= WHAT THE EXERCISE ASKS =
Find every line in the records below that holds the word "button" and copy it.

+++

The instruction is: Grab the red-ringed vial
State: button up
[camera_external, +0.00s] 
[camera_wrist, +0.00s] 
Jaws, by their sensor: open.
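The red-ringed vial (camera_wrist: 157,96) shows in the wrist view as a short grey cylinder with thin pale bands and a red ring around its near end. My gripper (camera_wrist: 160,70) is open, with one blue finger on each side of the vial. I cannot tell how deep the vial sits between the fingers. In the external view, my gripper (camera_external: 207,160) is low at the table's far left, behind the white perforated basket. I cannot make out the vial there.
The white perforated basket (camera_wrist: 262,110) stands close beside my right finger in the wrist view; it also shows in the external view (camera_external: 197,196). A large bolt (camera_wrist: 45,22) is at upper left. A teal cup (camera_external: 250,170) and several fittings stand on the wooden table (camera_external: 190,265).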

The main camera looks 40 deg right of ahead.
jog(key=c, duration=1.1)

+++

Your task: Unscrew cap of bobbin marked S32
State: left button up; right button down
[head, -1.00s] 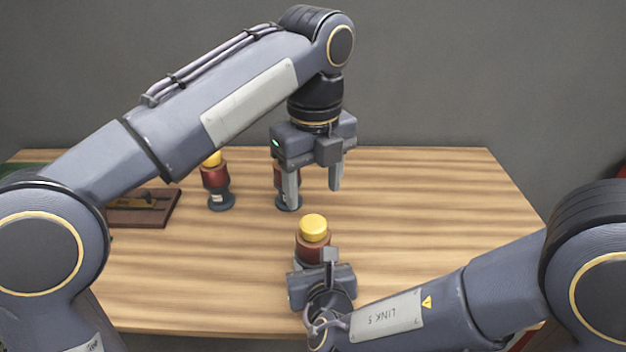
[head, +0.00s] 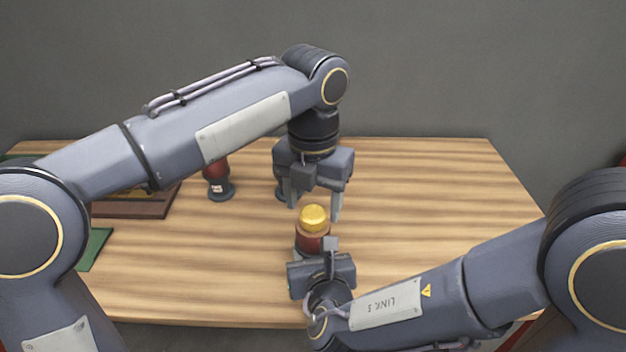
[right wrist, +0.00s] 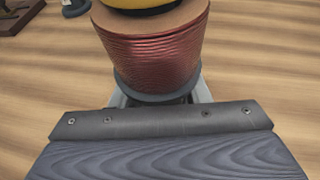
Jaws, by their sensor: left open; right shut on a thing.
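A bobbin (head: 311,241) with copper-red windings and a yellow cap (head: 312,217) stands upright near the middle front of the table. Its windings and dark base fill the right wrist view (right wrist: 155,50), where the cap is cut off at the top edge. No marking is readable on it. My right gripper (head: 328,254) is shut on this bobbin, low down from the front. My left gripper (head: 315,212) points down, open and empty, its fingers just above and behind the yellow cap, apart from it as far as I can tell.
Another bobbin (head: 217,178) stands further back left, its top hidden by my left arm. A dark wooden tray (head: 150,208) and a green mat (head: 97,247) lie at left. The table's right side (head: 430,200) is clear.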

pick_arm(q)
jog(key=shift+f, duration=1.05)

+++

= ANSWER TO THE TASK =
State: button up
State: left button up; right button down

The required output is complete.